Figure 6.21 Homomorphic prediction applied to a nasalized vowel from /u/ in “moon”: (a) log-magnitude spectrum of speech signal; (b) log-magnitude spectrum obtained by homomorphic filtering (low-time liftering the real cepstrum); (c) log-magnitude spectrum of 10-pole/6-zero model with zeros from Shanks method.

SOURCE: G.E. Kopec, A.V. Oppenheim, and J.M. Tribolet, “Speech Analysis by Homomorphic Prediction” [4]. ©1977, IEEE. Used by permission.

6.10 Summary

In this chapter, we introduced homomorphic filtering with application to deconvolution of the speech production source and system components. The first half of the chapter was devoted to the theory of homomorphic systems and the analysis of homomorphic filtering for convolution. Both logarithmic and spectral root homomorphic systems were studied. The complex cepstrum was derived for an idealized voiced speech waveform as a short-time convolutional model consisting of a finite-length impulse train convolved with an impulse response having a rational z-transform.

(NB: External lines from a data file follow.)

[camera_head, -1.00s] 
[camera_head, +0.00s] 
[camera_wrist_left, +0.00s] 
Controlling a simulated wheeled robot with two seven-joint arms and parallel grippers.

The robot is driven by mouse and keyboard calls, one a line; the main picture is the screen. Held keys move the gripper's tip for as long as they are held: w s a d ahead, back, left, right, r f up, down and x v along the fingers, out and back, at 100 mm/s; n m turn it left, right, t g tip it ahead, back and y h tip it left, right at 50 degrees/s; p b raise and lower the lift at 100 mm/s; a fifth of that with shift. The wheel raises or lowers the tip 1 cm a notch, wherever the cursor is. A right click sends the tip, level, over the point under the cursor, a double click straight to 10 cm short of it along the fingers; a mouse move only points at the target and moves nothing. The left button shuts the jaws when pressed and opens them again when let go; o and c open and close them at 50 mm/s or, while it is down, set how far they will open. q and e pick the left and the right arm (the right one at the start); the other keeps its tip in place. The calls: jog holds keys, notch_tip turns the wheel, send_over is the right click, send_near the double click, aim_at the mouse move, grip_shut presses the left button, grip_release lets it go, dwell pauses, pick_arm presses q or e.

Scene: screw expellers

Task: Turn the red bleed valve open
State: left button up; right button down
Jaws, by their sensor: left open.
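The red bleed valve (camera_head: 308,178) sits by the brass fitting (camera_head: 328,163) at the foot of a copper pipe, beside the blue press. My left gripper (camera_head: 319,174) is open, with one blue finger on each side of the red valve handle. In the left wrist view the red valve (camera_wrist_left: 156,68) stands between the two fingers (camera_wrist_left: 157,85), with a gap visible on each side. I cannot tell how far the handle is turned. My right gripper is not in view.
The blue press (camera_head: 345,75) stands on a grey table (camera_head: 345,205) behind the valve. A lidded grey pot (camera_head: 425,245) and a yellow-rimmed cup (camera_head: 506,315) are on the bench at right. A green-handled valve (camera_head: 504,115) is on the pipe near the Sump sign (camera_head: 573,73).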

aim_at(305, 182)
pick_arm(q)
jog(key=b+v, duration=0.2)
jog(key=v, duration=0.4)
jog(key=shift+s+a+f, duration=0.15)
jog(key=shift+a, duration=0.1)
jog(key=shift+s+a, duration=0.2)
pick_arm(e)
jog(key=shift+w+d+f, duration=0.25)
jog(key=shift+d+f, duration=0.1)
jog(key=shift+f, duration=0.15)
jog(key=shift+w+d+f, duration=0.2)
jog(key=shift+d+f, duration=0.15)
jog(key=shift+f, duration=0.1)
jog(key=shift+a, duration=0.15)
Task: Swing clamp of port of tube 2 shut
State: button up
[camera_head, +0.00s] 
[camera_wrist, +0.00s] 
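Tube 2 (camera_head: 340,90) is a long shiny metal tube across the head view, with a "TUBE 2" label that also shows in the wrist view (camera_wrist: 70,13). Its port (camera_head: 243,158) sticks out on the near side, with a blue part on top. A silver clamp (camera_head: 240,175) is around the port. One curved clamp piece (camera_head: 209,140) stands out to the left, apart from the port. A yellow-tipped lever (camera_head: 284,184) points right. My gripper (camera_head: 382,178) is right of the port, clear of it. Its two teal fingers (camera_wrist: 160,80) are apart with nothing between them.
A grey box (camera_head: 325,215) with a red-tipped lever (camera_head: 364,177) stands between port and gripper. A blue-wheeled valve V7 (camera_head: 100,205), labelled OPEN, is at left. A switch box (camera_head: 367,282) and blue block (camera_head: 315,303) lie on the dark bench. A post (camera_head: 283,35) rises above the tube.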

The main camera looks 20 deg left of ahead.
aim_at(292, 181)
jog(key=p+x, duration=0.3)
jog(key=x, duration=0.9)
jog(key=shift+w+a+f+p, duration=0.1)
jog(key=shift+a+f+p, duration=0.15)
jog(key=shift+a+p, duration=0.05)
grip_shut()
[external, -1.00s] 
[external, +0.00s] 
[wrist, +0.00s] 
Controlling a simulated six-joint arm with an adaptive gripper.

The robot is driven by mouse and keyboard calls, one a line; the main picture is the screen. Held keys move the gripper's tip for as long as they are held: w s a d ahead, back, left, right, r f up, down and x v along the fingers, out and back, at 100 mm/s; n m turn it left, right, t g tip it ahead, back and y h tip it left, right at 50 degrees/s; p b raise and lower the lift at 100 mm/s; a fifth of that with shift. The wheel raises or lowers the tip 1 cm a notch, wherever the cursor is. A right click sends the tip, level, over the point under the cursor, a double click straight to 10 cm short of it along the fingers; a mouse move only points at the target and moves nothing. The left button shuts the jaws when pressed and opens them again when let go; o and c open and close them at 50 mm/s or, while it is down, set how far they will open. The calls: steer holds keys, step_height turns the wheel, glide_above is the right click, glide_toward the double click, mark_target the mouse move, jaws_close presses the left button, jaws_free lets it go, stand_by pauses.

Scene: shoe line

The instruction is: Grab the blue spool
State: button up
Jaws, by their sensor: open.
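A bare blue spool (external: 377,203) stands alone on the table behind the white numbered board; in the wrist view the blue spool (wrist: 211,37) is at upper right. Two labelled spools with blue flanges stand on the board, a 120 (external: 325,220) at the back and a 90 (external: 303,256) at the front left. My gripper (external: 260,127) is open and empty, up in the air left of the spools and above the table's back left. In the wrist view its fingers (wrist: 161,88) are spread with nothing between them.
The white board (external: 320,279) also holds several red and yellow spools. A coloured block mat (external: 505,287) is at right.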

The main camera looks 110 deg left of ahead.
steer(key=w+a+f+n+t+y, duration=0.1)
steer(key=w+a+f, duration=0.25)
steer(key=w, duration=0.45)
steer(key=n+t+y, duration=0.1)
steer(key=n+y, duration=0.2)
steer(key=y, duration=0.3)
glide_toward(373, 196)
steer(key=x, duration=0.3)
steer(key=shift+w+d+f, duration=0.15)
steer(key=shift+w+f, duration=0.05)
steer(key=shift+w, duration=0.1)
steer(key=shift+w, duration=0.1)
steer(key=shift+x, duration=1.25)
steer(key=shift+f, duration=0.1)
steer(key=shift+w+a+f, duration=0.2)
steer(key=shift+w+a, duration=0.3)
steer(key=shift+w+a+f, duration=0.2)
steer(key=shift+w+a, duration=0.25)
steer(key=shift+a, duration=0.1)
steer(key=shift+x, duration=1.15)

The complex cepstrum of a windowed periodic waveform was also derived and a set of conditions was established for the accuracy of the short-time convolutional model. The second half of the chapter applied the theory of homomorphic systems to real speech and developed a number of speech analysis/synthesis schemes based on zero-, minimum-, and mixed-phase estimates of the speech system response. Finally, the properties of linear prediction analysis were compared with those of homomorphic filtering for deconvolving speech waveforms, and the two methods were merged in homomorphic prediction.

Although this chapter focuses on homomorphic systems for convolution for the purpose of source/system separation, the approach is more general. For example, homomorphic systems have been designed to deconvolve multiplicatively combined signals to control dynamic range (Exercise 6.19). In dynamic range compression, a signal, e.g., speech or audio, is modeled as having an “envelope” that multiplies the signal “fine structure”; the envelope represents the time-varying volume and the fine structure represents the underlying signal. The goal is to separate the envelope and reduce its wide fluctuations. A second application not covered in this chapter is recovery of speech from degraded recordings. For example, old acoustic recordings suffer from convolutional distortion imparted by an acoustic horn that can be approximated by a linear resonant filter. The goal is to separate the speech or singing from its convolution with the distorting linear system. This problem is similar to the source/system separation problem, except that here we are not seeking the components of the speech waveform, but rather the speech itself. This problem can be even more difficult since the cepstra of the horn and speech overlap in quefrency. A solution of this problem, developed in Exercise 6.20, represents a fascinating application of homomorphic theory.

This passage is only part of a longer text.